# Problem statement
Work out how many lines in the listing below include the word "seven". Give nothing but the number.

= = =

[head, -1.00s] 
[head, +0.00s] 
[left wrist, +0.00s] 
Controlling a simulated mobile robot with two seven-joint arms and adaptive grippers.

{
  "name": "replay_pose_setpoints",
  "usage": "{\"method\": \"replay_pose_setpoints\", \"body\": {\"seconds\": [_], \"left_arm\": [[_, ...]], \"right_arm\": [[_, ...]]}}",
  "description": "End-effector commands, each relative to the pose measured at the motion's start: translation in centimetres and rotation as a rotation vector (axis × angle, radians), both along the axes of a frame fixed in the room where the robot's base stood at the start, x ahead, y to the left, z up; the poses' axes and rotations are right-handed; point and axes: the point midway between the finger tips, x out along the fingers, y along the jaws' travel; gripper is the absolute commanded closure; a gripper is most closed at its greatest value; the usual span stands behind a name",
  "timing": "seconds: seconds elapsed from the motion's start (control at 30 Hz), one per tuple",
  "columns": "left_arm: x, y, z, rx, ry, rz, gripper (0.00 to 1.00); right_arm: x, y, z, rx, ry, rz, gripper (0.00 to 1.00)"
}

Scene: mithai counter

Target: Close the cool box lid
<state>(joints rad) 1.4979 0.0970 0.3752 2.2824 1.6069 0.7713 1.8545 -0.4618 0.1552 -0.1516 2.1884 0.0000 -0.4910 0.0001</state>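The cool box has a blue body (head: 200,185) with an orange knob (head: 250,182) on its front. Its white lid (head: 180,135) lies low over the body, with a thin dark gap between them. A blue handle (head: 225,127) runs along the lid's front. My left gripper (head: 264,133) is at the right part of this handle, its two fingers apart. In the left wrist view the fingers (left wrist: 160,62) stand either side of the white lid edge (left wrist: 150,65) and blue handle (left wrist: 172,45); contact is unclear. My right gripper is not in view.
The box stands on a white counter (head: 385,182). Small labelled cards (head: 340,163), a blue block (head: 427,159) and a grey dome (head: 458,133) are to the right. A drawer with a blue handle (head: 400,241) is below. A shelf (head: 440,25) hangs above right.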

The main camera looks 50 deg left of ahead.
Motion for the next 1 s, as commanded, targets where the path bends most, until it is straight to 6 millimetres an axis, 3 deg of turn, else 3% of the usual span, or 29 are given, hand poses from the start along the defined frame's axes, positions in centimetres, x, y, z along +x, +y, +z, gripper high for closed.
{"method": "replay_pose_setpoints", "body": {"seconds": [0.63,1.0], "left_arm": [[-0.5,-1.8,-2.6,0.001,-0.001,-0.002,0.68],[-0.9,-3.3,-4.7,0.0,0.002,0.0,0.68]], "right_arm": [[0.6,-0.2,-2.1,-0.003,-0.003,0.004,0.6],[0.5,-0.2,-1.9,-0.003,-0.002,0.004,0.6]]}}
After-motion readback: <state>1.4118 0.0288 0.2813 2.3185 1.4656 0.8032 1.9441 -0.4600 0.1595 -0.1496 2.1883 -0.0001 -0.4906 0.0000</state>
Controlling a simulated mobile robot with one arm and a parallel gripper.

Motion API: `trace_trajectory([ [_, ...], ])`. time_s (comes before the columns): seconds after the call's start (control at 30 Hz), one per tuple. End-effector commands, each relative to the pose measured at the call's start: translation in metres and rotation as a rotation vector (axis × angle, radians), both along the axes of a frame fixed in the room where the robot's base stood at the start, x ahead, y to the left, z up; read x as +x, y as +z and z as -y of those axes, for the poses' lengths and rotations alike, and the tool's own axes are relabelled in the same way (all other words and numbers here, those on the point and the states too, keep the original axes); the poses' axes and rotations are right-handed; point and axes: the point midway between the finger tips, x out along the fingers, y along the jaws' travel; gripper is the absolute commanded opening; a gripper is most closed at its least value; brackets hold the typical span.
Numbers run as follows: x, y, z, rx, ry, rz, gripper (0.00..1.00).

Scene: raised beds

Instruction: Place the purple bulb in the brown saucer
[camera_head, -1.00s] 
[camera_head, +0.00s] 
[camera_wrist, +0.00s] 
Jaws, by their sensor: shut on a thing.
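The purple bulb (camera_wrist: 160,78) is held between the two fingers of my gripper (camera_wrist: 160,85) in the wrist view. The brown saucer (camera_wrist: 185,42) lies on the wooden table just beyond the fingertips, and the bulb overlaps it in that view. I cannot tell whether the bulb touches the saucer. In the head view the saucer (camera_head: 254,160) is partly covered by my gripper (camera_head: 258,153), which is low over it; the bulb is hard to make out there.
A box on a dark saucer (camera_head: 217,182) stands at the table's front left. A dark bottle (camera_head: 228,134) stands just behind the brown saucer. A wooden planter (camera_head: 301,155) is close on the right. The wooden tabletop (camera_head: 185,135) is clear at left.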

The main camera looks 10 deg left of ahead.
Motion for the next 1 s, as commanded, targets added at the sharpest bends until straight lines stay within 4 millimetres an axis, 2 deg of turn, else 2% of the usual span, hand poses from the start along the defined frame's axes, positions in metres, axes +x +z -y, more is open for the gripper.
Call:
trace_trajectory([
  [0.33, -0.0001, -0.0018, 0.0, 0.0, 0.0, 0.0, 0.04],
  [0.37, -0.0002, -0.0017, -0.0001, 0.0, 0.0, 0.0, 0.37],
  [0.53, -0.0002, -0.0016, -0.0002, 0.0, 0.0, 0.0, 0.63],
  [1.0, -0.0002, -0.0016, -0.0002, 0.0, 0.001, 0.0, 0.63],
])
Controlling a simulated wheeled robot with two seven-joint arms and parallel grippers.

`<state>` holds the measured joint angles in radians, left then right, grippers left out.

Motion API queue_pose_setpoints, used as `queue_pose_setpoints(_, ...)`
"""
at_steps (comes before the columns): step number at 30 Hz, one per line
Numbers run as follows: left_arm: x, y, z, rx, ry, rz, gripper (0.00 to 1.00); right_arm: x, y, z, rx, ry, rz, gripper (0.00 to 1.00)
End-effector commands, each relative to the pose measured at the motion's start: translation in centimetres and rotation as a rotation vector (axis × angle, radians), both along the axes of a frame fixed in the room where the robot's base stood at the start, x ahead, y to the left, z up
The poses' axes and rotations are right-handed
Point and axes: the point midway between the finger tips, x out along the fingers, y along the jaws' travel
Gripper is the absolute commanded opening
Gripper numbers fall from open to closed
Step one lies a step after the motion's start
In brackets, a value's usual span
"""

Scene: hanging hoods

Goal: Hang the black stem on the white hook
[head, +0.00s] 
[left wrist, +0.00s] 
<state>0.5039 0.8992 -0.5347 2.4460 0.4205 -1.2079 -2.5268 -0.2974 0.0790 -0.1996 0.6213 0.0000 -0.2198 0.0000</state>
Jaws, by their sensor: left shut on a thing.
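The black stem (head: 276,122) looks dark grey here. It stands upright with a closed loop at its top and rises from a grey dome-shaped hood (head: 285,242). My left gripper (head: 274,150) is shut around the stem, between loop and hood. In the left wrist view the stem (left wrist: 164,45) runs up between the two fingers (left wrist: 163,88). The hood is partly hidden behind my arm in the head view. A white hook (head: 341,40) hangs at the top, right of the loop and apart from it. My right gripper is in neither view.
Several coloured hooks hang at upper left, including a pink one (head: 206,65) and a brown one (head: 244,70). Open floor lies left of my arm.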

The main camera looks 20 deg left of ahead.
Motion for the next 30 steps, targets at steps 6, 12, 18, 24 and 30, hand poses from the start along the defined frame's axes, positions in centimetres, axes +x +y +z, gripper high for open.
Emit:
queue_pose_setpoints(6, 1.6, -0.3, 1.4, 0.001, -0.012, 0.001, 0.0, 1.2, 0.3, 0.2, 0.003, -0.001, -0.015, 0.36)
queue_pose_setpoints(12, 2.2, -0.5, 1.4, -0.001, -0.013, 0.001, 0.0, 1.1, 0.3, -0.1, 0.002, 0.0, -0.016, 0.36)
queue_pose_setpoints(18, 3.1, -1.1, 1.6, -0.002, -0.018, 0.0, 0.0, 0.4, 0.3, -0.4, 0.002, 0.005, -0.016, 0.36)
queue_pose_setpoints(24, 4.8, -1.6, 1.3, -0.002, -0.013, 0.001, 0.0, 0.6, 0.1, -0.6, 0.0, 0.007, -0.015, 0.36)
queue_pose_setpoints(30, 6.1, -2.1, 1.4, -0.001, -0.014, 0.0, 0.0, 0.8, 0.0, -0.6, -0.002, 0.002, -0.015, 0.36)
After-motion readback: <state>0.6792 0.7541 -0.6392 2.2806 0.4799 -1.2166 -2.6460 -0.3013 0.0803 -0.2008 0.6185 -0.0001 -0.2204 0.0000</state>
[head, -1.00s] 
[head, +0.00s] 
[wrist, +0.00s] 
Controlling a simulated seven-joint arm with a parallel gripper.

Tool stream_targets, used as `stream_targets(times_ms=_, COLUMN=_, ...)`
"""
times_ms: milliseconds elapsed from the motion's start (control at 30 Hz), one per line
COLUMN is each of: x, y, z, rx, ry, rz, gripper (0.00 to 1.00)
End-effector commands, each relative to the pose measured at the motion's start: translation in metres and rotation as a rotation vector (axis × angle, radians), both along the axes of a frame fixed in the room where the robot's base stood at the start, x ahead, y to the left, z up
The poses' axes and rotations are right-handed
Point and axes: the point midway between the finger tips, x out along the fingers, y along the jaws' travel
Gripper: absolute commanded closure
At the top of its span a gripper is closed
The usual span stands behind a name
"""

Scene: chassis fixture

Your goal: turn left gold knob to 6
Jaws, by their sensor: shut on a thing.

= = =

# Answer to the exercise
3